Where do Convenience Stores Fit in the Consumer Marketplace?

  • Although consumers don’t spend a lot on each trip, they frequent convenience stores often, with a majority shopping there multiple times a month. Asian shoppers are the exception and visit stores less frequently than other ethnicities.
  • Multicultural consumers are more likely to believe convenience stores are less expensive than grocery stores. But ultimately, most consumers expect, and are willing to pay a premium, for the convenience these stores provide.

What does a convenience store trip look like?

There are two types of convenience-store trips: impulse and planned. Impulse trips are prompted by individual cravings and are more likely to happen in the evening. In contrast, planned trips are more social, especially for Hispanics who often bring their families.

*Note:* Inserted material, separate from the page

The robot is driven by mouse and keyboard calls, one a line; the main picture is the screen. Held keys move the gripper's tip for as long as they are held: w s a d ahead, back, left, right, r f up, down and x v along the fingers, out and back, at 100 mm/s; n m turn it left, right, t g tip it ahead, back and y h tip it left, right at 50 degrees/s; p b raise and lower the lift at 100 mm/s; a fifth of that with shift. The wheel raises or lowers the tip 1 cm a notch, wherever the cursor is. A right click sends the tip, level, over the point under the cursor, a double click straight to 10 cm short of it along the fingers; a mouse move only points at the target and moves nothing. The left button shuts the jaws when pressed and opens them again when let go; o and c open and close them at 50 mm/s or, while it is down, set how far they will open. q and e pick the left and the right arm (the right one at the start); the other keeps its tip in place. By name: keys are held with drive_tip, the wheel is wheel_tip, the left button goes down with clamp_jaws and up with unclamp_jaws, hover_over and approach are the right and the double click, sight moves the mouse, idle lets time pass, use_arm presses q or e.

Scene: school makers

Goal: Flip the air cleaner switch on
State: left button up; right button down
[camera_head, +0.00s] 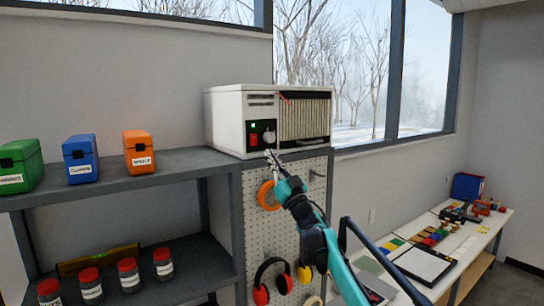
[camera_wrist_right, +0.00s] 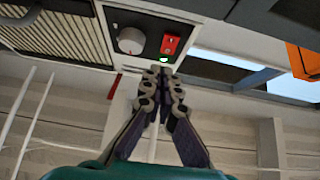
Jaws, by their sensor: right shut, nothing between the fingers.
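The air cleaner (camera_head: 228,120) is a white box with a vertical-slatted grille, standing on top of the shelf unit. Its dark control panel has a red switch (camera_head: 254,140), a round knob (camera_head: 269,138) and a bright green light (camera_head: 253,125). In the right wrist view the red switch (camera_wrist_right: 170,44), grey knob (camera_wrist_right: 130,40) and green light (camera_wrist_right: 164,59) show near the top. My right gripper (camera_head: 269,154) is shut and empty, just below the panel. Its closed fingertips (camera_wrist_right: 162,72) appear close to the green light; contact cannot be told. My left gripper is out of view.
Green (camera_head: 22,166), blue (camera_head: 80,158) and orange (camera_head: 138,152) boxes stand left on the shelf top (camera_head: 170,163). A pegboard (camera_head: 254,232) below holds orange tape (camera_head: 267,195) and red earmuffs (camera_head: 262,294). Jars stand on the lower shelf. A cluttered table is at right.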

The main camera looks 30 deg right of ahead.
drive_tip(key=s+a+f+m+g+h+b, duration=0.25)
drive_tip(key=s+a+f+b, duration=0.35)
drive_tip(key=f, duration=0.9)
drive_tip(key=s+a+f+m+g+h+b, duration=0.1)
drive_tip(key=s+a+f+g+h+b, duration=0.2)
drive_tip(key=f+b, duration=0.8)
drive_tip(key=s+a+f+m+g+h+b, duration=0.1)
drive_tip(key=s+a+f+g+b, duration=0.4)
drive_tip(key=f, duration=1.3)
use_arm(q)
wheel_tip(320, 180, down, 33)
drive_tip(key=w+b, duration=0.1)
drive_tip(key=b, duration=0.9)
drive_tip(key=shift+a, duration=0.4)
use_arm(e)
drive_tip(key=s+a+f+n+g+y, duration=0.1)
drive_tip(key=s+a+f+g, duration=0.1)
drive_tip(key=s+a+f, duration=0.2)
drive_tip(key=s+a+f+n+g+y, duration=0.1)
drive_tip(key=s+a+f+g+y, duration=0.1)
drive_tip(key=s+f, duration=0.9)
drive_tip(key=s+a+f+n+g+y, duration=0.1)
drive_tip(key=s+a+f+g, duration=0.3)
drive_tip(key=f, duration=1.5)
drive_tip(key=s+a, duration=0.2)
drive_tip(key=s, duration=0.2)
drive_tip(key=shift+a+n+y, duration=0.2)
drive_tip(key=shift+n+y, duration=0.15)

Purchases depend on the type of trip. Impulse trips lend themselves to craving-type products, like coffee, beer, and even lottery tickets.

Planned trips lead to more traditional grocery staples (e.g., bread, milk), especially for bicultural and unacculturated Hispanics.

What’s the Mindset of the Consumer as they Shop?

Shoppers are often in a rush and go into these stores knowing what they’ll buy. However, they’re highly influenceable and open to additional purchases. Multicultural consumers are especially likely to make last-minute purchases at the register.

Despite being high-frequency shoppers, loyalty and reward programs are not very common in the convenience-store setting. White (33%) and African-American (26%) consumers are the most likely to have used a loyalty/reward program, but overall numbers are low.

So What Should Brands do Differently?

    • They’re called convenience stores for a reason. Convenient locations and flexible hours are the primary drivers to shop at these stores, and consumers are willing to pay more for the convenience factor. Take your store to the next level by promoting additional purchase drivers like fresh products, clean/organized stores, and modern services (e.g. order kiosks).
    • The Hispanic convenience store trip is unique. In many ways, Hispanics treat convenience stores like grocery stores. They’re more likely to buy traditional food staples, prepared foods, and shop with their families. To cater to Hispanic consumers, offer a wide variety of products as well as in-culture and in-language messaging.
    • Cash-in on store loyalty. Most consumers go to convenience stores several times a month and are passionate about their favorite stores. But few participate in loyalty or rewards programs. Offer reward programs in tune with consumer preferences (e.g. convenience, relevant products) and clearly communicate the benefits.